Sunday, November 19, 2006

Found

It worked! The good old reliable method to overcome writer's block: write badly, write anything at all, just write. I wrote badly last night, today when I came back to it, the flow was there. I wrote some sentences I never expected to write and I like them very much. They needed to come out, I've been restless and potty all week and last night I was with lovely family and came home unhappy anyway. That is because I needed to write more.

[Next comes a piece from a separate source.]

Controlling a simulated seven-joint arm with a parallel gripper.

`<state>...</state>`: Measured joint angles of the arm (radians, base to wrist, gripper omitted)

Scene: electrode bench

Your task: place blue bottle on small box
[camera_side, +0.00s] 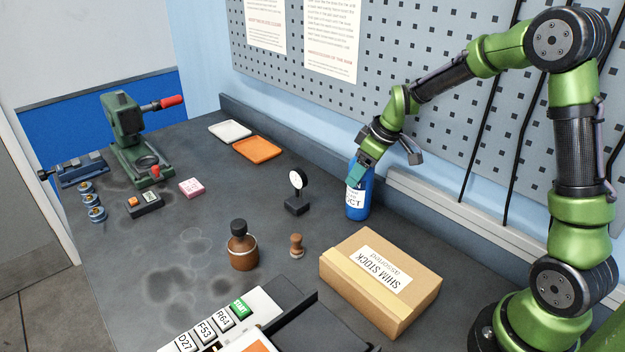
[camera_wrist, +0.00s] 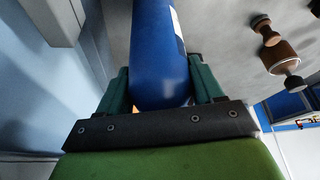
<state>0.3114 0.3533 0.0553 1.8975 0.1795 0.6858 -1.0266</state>
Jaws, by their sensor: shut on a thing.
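The blue bottle (camera_side: 357,196) has a white label and looks upright in the side view, close to the back ledge. My gripper (camera_side: 356,172) is shut on its upper part. In the wrist view the blue bottle (camera_wrist: 160,60) sits between the two green fingers of my gripper (camera_wrist: 162,92). I cannot tell whether the bottle's base touches the bench. The small box (camera_side: 380,280), a closed brown carton marked "SHIM STOCK", stands on the bench in front of the bottle and a little to the right. Its top is bare apart from its label.
A dial gauge on a stand (camera_side: 297,192) is left of the bottle. A brown jar (camera_side: 242,250) and a small wooden stamp (camera_side: 297,246) stand left of the box. White (camera_side: 230,131) and orange (camera_side: 257,149) trays lie further back.

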There is still more to be written than I expected. I am so sick and tired of this damn book, so ready for it to be finished so I can go ahead and do other things, write other things, spend time with family, study other things but I have promises to keep -- to myself, to try my best at writing -- and there are miles to go before I sleep, miles to go before I sleep -- and so I keep on with this book which I must do my best at writing . . . R

Lost

I need to write the last pages of the book -- actually I've written the very last 3 pages, it's the pages that come right before I need to do. But I'm very resistant -- I wrote them once already and they've been lost. I am mad as hell because I wrote them well and I can't get it right and where on earth did they go and how could I lose my writing???? I THOUGHT I always saved the different versions of the book but I can't find the section where I sit in the American consulate in Guangzhou and look at the photos of the newly elected George Bush and Dick Cheney. I wrote it well a while ago. Could it be a year ago? Maybe longer. but it is gone now. I went through the hard copy I had in notebooks and the e-copy on my computer, then the copies on CD, then the copies on my work computer, then the file drawer, even the trash and gone, gone, gone. How could I have done this?

But it is gone, so now I have to write it again and the energy just isn't there in my writing. I must get it done anyway, just do it, like a task, a tedious task. Maybe I can liven it up later.

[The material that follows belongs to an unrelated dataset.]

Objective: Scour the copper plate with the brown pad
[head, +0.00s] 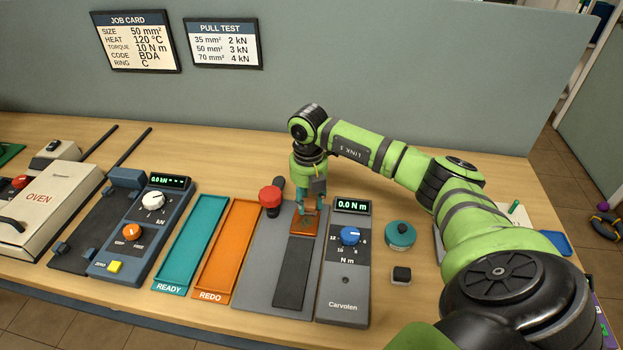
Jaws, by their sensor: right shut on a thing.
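The copper plate (303,228) lies on the grey torque fixture, at the far end of its dark strip. My right gripper (311,206) points down over the plate, its teal fingers shut on a small brown thing, which looks like the brown pad (312,210). The pad is low over the plate's far part. The fingers partly hide it, and I cannot tell whether it touches the plate. My left gripper is out of view.
A red knob (270,196) stands left of my right gripper, and the torque unit (345,265) reading 0.0 N m is to its right. The orange REDO tray (228,250) and teal READY tray (192,243) look empty. A teal round thing (400,234) and small dark block (401,275) stand farther right.

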It is very difficult to write this last section and I'm not sure why. I wonder if I'm afraid to end this book? Somehow, the story feels more complicated here. but the story has been complicated in other sections and I've resolved it. Writing a story based on fact has its own problems. It gets sticky -- how much to tell when I am eager to be done with the telling, when I am sick to death of this story, when I want to get it right and somehow it is like walking through a bog.

One step at a time throught that bog. And if it is slimy, bring it to the writing group to have it cleaned up.

Reva

Tuesday, November 07, 2006

Creating a Different Kind of Landscape

I remember reading in my 20s a tome by a famous Russian that included a brilliant chapter about the cutting of crops. I can't tell you now that my age has doubled whether it was The Brothers Karamazov or Anna Karenina or something else. The chapter went on and on, describing in exquisite detail how the men with their scythes swept over the land felling the wheat. I'm not sure one word of dialogue marred the perfect narration.

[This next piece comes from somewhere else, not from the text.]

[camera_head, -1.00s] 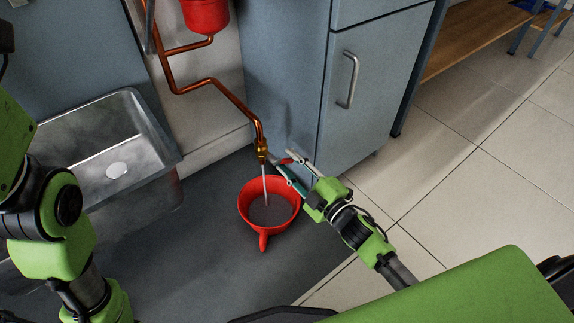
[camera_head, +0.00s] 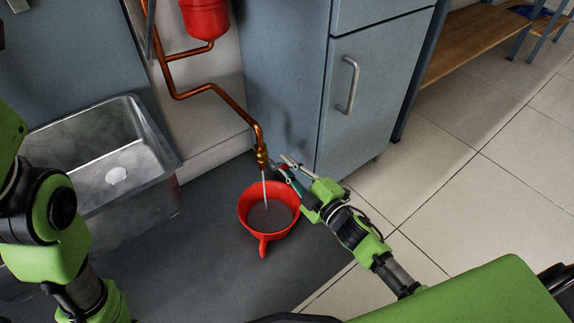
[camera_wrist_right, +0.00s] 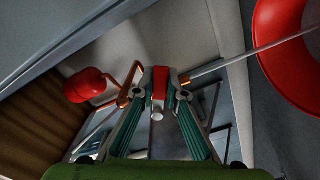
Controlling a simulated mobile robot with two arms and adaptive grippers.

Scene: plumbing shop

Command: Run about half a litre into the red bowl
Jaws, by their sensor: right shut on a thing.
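The red bowl (camera_head: 276,235) stands on the dark surface under the brass tap (camera_head: 261,154), its grip pointing toward me. A thin stream of water (camera_head: 265,187) runs from the tap into it, and grey liquid shows inside. Its depth cannot be read. My right gripper (camera_head: 284,169) is at the tap, just above the bowl's right rim. In the right wrist view its fingers are shut on the red tap handle (camera_wrist_right: 160,84). The stream and the bowl (camera_wrist_right: 268,60) also show there, at upper right. My left arm is at the left; its gripper is out of view.
A steel sink (camera_head: 128,150) is to the left. Copper pipe (camera_head: 210,88) runs down from a red vessel (camera_head: 205,15) to the tap. A grey cabinet (camera_head: 375,75) stands close behind my right gripper. The tiled floor (camera_head: 470,190) at right is clear.

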I knew I loved literature then, even had been writing for years, but I never would have called myself a writer. Couldn't even conceive of claiming a neighborhood that was close to where that esteemed Russian writer wiggled his pen and created magic.

I still don't think I'm on the same block, but today I claim the same zip code. And it's because I understand that the characters I create are a landscape of a different sort. I can describe Lake Superior to you or the walls of a prison cell, but I'm much more interested these days in the intricacies of the hidden and blatent mind, in why the left eye squinches down tightly and the heart threatens to stop beating when a certain person enters the room. Their voices and silences are mountains and valleys in my head. Their tears are rivers and joy paints sunshine over the green, lush grass of their faces. And sometimes they cut down the ones they love most with the scythe they've sharpened on bitter fear. ~ Victoria Tirrel

Friday, November 03, 2006

Spending time with Monty Hall

Sometimes it just takes a while to figure out the right door into a scene. I might know what has to happen in the scene, I might even have some of the snippets of dialogue echoing in my brain, but they all have to wait until I figure out the door--whose eyes I'm writing through and where those eyes are focused on the exact moment of entry.

Some writers will tell you they just begin somewhere; I like to be economical. Most of the time my first-draft beginnings end up being the final draft beginnings. Everything else might change but where I begin is usually not one of them.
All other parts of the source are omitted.